● **Exercise instructions**
Only a number is wanted here: the number of lines of the data that include "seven".

● **Material supplied**
##########

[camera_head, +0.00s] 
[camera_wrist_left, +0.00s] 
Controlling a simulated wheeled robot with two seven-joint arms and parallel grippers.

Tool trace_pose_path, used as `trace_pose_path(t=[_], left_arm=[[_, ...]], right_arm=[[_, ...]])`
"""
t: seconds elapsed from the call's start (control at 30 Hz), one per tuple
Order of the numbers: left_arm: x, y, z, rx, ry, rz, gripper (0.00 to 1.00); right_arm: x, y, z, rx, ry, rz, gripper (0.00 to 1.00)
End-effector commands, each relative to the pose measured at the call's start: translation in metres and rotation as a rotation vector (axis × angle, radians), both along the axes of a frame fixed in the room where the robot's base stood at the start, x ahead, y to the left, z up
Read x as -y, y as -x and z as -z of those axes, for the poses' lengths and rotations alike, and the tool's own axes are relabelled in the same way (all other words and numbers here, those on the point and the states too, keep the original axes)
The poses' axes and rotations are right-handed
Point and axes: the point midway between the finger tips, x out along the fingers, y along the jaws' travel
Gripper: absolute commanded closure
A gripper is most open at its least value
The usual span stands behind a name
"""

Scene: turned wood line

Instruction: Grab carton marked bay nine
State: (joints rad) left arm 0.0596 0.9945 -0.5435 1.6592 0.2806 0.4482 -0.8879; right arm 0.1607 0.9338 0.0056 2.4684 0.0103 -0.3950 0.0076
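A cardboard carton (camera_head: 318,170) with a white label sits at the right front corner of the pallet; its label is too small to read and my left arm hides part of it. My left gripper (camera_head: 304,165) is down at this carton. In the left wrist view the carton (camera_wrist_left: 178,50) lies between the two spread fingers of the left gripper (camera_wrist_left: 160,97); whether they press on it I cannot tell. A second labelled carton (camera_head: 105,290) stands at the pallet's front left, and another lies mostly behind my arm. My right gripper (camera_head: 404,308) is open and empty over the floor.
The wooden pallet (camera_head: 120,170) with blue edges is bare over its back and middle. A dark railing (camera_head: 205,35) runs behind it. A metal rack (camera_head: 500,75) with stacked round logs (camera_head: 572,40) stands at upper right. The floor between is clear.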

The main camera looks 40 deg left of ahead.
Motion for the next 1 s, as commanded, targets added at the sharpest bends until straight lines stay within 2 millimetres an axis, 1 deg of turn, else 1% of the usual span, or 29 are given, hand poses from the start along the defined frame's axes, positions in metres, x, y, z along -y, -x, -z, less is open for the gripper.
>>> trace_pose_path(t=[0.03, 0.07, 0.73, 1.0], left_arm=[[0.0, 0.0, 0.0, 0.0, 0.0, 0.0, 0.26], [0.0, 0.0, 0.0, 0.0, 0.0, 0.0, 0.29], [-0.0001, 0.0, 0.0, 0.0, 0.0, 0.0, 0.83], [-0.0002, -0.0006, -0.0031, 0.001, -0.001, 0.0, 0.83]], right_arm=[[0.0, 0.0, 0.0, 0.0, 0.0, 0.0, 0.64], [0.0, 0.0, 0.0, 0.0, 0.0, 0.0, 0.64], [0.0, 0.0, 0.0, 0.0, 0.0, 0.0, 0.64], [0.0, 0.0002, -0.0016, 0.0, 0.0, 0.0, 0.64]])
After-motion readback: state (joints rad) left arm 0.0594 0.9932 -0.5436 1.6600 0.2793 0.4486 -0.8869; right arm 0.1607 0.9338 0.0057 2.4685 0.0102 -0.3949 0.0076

##########

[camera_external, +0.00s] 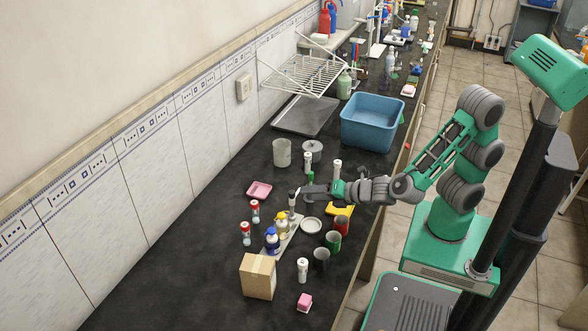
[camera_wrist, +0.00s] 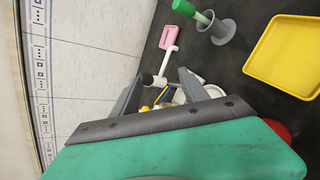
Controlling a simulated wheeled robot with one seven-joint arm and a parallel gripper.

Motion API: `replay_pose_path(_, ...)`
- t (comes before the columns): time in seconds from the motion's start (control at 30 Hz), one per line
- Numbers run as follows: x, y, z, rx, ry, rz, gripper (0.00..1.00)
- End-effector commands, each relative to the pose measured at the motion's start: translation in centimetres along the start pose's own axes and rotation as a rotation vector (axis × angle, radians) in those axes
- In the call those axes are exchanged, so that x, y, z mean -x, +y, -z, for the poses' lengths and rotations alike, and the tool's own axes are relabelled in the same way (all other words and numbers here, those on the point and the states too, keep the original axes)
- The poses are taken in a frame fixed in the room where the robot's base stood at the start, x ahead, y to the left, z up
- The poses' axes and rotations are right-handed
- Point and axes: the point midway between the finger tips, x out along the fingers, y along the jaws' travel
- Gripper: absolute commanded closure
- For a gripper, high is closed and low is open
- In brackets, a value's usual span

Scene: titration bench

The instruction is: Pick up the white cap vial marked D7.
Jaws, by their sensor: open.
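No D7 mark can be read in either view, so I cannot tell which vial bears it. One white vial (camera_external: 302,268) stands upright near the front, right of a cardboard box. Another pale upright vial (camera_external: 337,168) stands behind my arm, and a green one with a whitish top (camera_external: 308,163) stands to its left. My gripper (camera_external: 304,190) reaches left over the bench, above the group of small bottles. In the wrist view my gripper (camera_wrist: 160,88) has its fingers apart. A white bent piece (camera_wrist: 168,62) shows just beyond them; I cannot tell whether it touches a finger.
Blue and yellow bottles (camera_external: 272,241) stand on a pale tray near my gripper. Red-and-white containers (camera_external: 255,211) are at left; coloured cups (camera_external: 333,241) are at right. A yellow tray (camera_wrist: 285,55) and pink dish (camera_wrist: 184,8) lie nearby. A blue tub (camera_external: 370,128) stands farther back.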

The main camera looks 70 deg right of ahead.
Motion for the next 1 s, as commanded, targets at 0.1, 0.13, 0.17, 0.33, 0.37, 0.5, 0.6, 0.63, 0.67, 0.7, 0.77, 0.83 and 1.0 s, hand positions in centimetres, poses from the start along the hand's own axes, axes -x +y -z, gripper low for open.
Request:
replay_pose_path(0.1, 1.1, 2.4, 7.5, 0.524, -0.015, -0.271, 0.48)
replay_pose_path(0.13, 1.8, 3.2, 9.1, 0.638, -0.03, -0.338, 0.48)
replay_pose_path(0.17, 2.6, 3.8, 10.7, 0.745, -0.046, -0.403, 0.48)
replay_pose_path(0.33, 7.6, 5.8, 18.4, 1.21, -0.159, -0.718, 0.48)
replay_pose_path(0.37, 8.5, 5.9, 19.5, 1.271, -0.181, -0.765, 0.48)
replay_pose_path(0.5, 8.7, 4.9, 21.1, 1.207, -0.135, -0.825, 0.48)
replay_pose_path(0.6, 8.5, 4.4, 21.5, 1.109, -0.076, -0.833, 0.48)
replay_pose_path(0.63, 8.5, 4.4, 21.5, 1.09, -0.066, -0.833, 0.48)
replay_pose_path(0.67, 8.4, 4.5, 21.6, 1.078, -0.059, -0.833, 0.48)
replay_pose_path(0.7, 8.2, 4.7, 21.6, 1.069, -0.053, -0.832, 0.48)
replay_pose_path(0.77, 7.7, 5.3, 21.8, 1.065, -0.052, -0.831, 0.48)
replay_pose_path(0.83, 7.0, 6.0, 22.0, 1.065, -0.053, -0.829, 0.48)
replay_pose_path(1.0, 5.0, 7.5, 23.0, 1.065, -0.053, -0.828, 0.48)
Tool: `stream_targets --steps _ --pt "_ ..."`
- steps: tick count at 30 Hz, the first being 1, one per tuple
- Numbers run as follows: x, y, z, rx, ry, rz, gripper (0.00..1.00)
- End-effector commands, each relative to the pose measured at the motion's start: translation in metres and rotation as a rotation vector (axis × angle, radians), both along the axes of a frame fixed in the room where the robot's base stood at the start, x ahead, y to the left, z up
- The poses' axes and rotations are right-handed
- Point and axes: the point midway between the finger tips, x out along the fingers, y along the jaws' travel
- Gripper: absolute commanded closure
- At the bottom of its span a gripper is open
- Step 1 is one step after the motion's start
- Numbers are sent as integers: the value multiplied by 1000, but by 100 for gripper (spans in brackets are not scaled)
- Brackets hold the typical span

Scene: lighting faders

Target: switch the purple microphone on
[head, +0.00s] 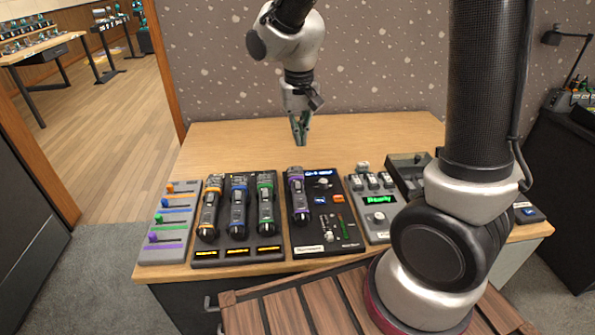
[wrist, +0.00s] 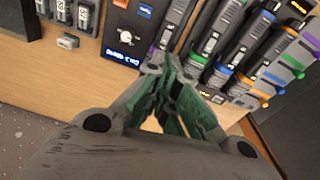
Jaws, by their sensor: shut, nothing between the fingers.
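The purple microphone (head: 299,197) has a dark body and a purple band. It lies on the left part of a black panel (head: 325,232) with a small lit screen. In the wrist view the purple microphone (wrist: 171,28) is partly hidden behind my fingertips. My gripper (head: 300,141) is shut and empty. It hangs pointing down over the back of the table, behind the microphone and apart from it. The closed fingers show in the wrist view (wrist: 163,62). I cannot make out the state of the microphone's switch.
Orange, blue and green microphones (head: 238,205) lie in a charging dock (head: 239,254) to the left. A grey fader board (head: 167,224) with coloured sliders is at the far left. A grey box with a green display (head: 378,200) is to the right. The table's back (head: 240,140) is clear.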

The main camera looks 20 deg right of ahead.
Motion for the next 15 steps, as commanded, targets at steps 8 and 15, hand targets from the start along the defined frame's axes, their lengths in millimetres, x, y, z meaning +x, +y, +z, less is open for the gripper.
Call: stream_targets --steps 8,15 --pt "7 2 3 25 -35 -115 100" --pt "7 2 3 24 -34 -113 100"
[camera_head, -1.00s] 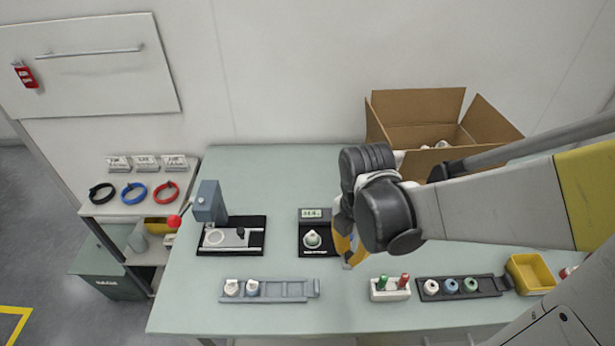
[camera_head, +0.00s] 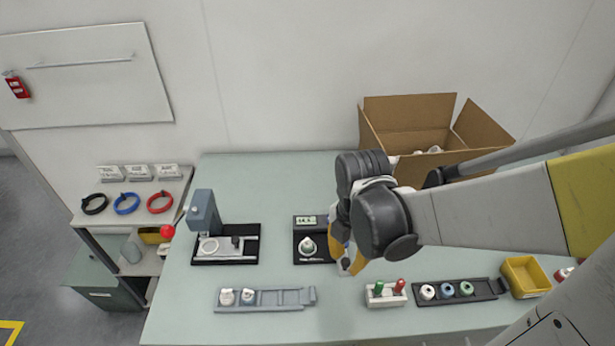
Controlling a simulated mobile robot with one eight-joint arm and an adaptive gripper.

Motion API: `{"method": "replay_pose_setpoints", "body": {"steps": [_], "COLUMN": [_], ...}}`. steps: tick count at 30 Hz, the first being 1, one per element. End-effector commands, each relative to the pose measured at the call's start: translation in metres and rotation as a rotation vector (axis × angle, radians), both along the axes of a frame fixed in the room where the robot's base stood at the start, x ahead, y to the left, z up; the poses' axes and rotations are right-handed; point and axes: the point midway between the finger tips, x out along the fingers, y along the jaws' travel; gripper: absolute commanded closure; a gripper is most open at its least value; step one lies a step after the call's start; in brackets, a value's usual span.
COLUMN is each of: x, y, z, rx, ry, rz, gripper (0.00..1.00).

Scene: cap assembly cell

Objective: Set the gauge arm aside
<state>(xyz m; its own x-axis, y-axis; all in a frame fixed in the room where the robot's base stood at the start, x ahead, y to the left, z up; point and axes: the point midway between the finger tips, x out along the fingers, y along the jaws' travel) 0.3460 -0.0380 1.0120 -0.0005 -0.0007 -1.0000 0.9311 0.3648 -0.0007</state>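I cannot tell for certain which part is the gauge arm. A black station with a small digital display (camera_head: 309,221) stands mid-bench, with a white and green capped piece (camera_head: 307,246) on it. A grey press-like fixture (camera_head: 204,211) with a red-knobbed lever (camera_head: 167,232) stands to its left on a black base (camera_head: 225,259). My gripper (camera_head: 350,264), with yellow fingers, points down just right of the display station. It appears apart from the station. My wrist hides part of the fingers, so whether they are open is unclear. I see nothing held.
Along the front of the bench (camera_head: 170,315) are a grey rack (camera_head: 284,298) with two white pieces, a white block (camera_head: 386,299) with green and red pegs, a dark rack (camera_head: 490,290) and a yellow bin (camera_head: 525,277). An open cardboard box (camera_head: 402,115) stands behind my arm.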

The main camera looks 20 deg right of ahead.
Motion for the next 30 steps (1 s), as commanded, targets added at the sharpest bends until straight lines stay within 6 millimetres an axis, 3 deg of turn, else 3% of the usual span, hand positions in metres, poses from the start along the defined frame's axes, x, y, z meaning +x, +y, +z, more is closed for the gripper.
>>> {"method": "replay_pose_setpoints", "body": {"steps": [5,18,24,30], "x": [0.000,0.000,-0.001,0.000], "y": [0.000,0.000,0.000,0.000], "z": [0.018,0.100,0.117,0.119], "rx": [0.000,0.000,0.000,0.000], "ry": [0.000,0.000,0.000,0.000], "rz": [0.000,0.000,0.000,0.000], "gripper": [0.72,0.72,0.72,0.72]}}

##########

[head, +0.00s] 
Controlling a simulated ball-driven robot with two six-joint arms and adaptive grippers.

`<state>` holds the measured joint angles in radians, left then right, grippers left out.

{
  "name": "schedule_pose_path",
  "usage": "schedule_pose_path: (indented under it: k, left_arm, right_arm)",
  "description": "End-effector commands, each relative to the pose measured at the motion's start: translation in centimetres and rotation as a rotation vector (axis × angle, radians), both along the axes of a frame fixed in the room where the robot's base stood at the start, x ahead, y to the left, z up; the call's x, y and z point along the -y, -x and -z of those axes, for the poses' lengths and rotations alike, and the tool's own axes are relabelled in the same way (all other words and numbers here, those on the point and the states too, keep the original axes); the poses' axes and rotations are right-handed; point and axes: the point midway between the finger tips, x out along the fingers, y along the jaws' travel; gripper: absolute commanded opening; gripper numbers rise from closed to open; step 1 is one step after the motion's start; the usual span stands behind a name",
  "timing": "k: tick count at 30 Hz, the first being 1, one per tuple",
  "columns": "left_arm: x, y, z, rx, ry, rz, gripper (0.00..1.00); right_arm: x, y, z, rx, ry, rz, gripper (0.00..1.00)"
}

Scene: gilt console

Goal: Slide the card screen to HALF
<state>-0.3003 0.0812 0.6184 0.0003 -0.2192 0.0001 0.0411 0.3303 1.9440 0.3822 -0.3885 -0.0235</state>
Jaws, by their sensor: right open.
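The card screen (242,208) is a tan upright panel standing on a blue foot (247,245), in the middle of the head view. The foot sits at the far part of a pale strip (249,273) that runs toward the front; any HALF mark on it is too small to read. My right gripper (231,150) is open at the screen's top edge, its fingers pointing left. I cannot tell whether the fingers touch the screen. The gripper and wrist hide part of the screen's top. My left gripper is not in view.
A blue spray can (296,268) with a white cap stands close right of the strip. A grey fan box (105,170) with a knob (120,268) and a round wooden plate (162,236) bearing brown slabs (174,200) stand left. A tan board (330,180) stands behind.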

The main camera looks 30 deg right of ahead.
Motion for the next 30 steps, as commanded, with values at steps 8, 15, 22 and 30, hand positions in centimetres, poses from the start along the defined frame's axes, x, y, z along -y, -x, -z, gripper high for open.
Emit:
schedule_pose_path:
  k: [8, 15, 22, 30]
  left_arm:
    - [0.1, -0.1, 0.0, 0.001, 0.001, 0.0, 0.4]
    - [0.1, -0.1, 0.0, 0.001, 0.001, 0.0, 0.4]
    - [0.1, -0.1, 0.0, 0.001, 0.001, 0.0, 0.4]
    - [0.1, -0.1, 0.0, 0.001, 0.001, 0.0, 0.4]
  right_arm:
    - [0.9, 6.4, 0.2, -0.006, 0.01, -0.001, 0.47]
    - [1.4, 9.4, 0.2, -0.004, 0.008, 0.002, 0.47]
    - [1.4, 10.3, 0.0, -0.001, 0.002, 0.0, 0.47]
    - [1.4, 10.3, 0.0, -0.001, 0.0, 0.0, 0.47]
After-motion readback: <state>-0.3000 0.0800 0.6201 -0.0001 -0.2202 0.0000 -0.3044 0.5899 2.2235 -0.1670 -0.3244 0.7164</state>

##########

● **Written response**
2